Go through the material and write it all out exactly, minus the pictures.

☆ ☆ ☆ ☆

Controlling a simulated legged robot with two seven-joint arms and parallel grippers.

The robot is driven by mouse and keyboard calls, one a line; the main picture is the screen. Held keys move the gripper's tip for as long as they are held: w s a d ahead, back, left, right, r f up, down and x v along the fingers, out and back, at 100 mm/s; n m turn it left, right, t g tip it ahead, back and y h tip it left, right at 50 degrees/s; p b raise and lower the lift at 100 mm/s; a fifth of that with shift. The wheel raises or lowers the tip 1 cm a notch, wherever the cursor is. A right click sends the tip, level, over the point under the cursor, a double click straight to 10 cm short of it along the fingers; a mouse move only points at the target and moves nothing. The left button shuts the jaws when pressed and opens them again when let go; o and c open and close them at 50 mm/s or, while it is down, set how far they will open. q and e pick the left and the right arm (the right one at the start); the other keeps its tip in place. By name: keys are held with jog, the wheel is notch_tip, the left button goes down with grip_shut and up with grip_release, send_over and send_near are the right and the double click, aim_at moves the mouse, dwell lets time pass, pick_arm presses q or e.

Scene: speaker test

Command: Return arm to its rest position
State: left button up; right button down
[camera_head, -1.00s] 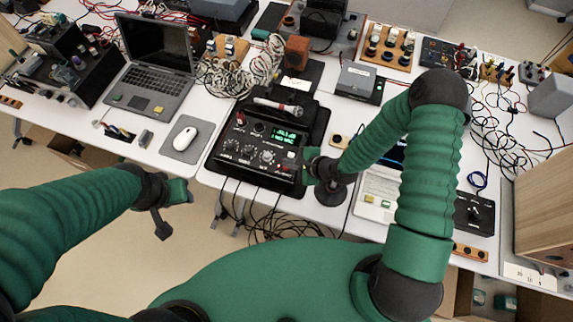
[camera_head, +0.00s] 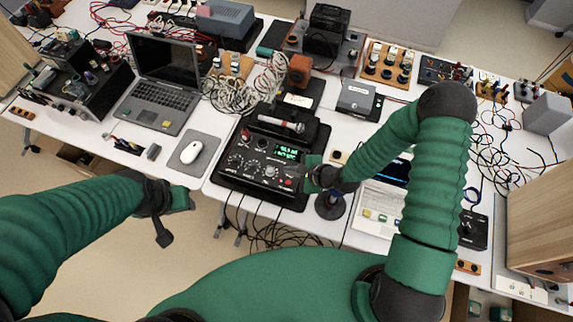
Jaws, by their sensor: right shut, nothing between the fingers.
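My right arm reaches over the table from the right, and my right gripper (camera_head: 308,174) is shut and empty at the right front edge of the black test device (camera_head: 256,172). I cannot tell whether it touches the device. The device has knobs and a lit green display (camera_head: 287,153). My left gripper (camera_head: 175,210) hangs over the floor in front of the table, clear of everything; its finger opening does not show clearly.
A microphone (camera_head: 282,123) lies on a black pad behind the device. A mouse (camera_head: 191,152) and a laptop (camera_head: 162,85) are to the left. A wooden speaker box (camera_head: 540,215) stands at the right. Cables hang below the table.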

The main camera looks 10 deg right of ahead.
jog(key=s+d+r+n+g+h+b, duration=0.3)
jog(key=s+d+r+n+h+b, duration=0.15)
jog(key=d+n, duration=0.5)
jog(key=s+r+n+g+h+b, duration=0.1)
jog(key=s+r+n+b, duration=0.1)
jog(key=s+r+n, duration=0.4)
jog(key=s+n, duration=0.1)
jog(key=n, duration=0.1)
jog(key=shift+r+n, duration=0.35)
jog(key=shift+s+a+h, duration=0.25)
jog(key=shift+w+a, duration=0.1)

☆ ☆ ☆ ☆

** Complete answer **
Controlling a simulated legged robot with two seven-joint arms and parallel grippers.

The robot is driven by mouse and keyboard calls, one a line; the main picture is the screen. Held keys move the gripper's tip for as long as they are held: w s a d ahead, back, left, right, r f up, down and x v along the fingers, out and back, at 100 mm/s; n m turn it left, right, t g tip it ahead, back and y h tip it left, right at 50 degrees/s; p b raise and lower the lift at 100 mm/s; a fifth of that with shift. The wheel raises or lowers the tip 1 cm a notch, wherever the cursor is. A right click sends the tip, level, over the point under the cursor, a double click straight to 10 cm short of it along the fingers; a mouse move only points at the target and moves nothing. The left button shuts the jaws when pressed and opens them again when let go; o and c open and close them at 50 mm/s or, while it is down, set how far they will open. q and e pick the left and the right arm (the right one at the start); the other keeps its tip in place. By name: keys are held with jog, the wheel is notch_tip, the left button goes down with grip_shut and up with grip_release, send_over and send_near are the right and the double click, aim_at moves the mouse, dwell lets time pass, pick_arm presses q or e.

Scene: speaker test

Command: Return arm to its rest position
State: left button up; right button down
[camera_head, -1.00s] 
[camera_head, +0.00s] 
Jaws, by their sensor: right shut, nothing between the fingers.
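My right arm reaches over the table from the right, and my right gripper (camera_head: 308,174) is shut and empty at the right front edge of the black test device (camera_head: 256,172). I cannot tell whether it touches the device. The device has knobs and a lit green display (camera_head: 287,153). My left gripper (camera_head: 175,210) hangs over the floor in front of the table, clear of everything; its finger opening does not show clearly.
A microphone (camera_head: 282,123) lies on a black pad behind the device. A mouse (camera_head: 191,152) and a laptop (camera_head: 162,85) are to the left. A wooden speaker box (camera_head: 540,215) stands at the right. Cables hang below the table.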

The main camera looks 10 deg right of ahead.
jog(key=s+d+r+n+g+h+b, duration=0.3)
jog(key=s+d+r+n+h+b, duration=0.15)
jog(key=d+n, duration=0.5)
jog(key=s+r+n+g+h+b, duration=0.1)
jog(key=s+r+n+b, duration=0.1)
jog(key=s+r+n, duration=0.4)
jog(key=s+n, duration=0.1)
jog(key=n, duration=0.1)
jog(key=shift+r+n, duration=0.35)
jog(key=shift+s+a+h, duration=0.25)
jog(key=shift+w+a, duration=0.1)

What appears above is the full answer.